The issue stemmed from the publication on Reddit of five clips of exchanges between the businessman, charged with complicity in the assassination of Daphne Caruana Galizia, and self-confessed middleman Melvin Theuma.

The voice recordings, uploaded through an anonymous account created on August 8, were among those heard behind closed doors in the ongoing murder compilation, during a sitting on July 22.

The leak had prompted an application by the Attorney General calling for urgent investigations. A similar application was filed by the Caruana Galizia family.

The matter elicited a strongly-worded statement by the court during last week’s sitting, whereby Magistrate Rachel Montebello declared such leaks as condemnable and a direct affront to court authority. The magistrate ordered the police commissioner to investigate such leaks and further instructed the court registrar to take all necessary action for contempt of court.

During that same sitting, Fenech’s lawyers filed written submissions and made further oral arguments, voicing preoccupation about the fact that the prosecution, whilst urging investigations into the leaks, had failed to look into other “far more serious allegations.”

"How is Arnaud mentioned in these tapes? How often? In what context? How did Theuma get hold of certain documents? How much money was truly exchanged for this murder? Were there any urgent investigations about all these matters? No.

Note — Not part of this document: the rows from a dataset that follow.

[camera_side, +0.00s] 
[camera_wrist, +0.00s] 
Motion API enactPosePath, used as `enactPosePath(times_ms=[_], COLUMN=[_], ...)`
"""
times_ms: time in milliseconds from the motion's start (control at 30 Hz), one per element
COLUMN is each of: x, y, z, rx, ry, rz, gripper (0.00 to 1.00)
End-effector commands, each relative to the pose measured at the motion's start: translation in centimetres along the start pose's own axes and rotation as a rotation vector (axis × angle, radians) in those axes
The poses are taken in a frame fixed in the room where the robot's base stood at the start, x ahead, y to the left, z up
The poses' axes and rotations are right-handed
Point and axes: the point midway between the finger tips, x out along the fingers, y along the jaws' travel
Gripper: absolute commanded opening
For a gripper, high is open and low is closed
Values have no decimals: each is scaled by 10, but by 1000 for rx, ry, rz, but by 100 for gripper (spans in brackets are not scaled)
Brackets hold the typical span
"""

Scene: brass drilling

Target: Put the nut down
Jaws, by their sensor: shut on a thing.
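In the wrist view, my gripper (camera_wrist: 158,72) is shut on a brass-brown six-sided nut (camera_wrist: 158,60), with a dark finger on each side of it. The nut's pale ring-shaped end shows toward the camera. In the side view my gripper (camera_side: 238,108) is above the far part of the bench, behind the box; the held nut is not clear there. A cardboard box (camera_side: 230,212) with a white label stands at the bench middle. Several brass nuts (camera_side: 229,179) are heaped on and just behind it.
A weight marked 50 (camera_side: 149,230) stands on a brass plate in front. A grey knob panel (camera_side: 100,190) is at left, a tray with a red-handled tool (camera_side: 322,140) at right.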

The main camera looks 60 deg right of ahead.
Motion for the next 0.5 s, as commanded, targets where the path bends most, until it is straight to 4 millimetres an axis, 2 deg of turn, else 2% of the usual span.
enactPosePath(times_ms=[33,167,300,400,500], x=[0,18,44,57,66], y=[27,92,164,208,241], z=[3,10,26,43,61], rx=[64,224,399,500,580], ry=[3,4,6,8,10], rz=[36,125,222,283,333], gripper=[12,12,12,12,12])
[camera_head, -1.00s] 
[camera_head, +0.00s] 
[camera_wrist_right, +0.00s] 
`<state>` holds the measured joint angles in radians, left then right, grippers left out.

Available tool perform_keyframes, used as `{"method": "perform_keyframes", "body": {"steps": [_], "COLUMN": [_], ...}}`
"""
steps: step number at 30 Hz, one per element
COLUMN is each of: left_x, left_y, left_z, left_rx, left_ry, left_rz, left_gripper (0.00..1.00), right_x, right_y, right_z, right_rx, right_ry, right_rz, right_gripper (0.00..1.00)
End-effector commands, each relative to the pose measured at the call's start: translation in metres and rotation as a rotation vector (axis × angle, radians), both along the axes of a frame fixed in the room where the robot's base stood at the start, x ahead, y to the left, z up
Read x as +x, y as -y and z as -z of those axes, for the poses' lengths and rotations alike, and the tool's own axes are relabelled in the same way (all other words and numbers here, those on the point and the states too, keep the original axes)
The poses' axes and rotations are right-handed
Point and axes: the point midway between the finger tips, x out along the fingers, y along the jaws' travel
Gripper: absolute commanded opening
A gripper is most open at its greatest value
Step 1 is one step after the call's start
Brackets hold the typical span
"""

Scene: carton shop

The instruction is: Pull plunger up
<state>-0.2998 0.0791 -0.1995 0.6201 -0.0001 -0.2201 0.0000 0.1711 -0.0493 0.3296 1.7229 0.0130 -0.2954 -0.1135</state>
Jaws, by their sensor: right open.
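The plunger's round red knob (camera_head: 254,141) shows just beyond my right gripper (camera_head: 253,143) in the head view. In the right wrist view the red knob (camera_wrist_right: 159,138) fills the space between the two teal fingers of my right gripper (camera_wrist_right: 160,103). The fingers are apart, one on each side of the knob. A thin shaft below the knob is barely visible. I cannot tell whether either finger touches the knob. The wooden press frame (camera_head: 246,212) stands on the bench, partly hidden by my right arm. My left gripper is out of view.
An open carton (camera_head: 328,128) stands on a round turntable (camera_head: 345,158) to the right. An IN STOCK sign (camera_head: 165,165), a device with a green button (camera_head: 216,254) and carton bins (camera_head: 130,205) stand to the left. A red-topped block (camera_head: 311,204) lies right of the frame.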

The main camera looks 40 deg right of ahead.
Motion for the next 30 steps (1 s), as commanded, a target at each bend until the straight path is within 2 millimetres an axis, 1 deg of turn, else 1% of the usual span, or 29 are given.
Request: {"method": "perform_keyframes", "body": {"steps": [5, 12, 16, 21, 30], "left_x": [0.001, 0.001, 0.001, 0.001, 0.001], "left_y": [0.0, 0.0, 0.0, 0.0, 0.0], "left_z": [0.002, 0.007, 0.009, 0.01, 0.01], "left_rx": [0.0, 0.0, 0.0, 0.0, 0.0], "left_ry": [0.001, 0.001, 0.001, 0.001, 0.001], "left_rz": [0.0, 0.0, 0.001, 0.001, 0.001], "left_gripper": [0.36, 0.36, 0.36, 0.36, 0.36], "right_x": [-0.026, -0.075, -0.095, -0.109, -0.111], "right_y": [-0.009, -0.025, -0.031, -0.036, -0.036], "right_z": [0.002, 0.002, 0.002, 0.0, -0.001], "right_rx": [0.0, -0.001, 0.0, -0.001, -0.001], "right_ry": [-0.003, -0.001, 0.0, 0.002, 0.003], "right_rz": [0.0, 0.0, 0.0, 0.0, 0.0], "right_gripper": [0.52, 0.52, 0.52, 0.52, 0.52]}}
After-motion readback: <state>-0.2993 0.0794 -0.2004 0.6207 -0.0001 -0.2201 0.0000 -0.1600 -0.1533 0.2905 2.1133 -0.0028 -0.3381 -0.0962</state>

And yet there was urgent investigation about the leaked tapes in contempt of court,” lawyer Charles Mercieca had argued.

Fenech’s lawyers had also taken objection to certain “offensive or insulting” language in their regard, allegedly featuring in the AG’s application, stating that such terms amounted to contempt of court.

Yet the court concluded that, after a close reading of the text at issue, it had found no such terms which could be described as “offensive or insulting” in such manner as amounting to contempt of court.

The prohibition did not apply to any allegations which could be considered objectionable from the subjective viewpoint of the party against whom they are directed, the court said.